Short problem:
Copy out all the lines exactly. Omit pictures.

Source data:
───
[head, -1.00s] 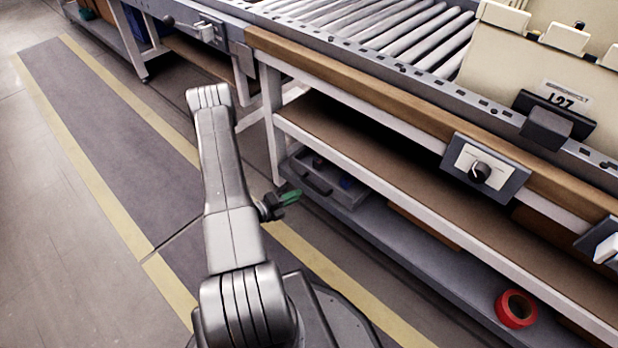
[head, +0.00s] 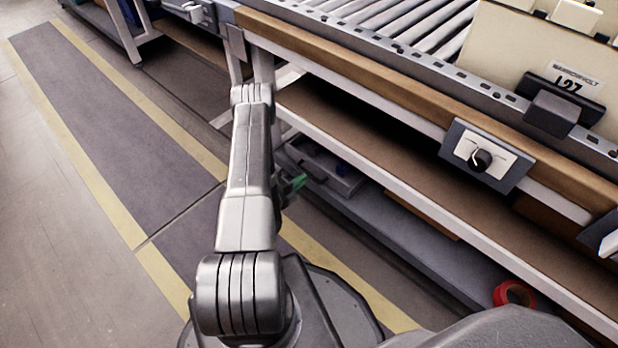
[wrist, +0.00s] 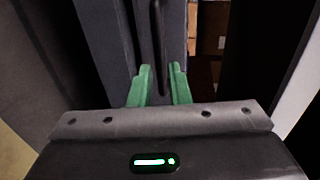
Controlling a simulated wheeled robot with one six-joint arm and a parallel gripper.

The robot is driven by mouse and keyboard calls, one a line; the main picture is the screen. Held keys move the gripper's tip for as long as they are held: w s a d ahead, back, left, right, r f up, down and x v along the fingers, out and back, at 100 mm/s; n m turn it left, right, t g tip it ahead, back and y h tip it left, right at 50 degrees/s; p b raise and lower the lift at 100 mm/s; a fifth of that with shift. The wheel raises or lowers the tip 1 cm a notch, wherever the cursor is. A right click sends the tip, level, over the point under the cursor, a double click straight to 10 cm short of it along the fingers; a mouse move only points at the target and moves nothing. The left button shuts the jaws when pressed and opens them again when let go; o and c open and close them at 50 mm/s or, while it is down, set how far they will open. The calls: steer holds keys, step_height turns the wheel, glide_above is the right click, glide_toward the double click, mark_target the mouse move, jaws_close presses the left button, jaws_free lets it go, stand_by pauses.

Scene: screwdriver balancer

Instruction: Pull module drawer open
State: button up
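The module drawer (head: 340,178) is a grey open-topped box on the lower shelf under the conveyor bench, with a dark handle on its front. In the wrist view the grey drawer front (wrist: 112,50) fills the upper middle, and its dark handle (wrist: 157,40) runs upright in the picture. My gripper (head: 296,182) has green fingers and is close to the drawer front. In the wrist view the fingers (wrist: 160,84) stand apart, with the handle's lower part in line with the gap; I see no clear contact. My arm partly hides the gripper in the head view.
A red tape roll (head: 513,293) lies on the lower shelf at the right. A grey knob panel (head: 485,157) is fixed to the bench edge. The marked floor lane (head: 110,130) at the left is clear.

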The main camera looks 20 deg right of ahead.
───
Reply:
[head, -1.00s] 
[head, +0.00s] 
[wrist, +0.00s] 
Controlling a simulated wheeled robot with one six-joint arm and a parallel gripper.

The robot is driven by mouse and keyboard calls, one a line; the main picture is the screen. Held keys move the gripper's tip for as long as they are held: w s a d ahead, back, left, right, r f up, down and x v along the fingers, out and back, at 100 mm/s; n m turn it left, right, t g tip it ahead, back and y h tip it left, right at 50 degrees/s; p b raise and lower the lift at 100 mm/s; a fifth of that with shift. The wheel raises or lowers the tip 1 cm a notch, wherever the cursor is. A right click sends the tip, level, over the point under the cursor, a double click straight to 10 cm short of it along the fingers; a mouse move only points at the target and moves nothing. The left button shuts the jaws when pressed and opens them again when let go; o and c open and close them at 50 mm/s or, while it is down, set how far they will open. The calls: steer holds keys, step_height turns the wheel, glide_above is the right click, glide_toward the double click, mark_target the mouse move, jaws_close presses the left button, jaws_free lets it go, stand_by pauses.

Scene: screwdriver balancer

Instruction: Pull module drawer open
State: button up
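The module drawer (head: 340,178) is a grey open-topped box on the lower shelf under the conveyor bench, with a dark handle on its front. In the wrist view the grey drawer front (wrist: 112,50) fills the upper middle, and its dark handle (wrist: 157,40) runs upright in the picture. My gripper (head: 296,182) has green fingers and is close to the drawer front. In the wrist view the fingers (wrist: 160,84) stand apart, with the handle's lower part in line with the gap; I see no clear contact. My arm partly hides the gripper in the head view.
A red tape roll (head: 513,293) lies on the lower shelf at the right. A grey knob panel (head: 485,157) is fixed to the bench edge. The marked floor lane (head: 110,130) at the left is clear.

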The main camera looks 20 deg right of ahead.

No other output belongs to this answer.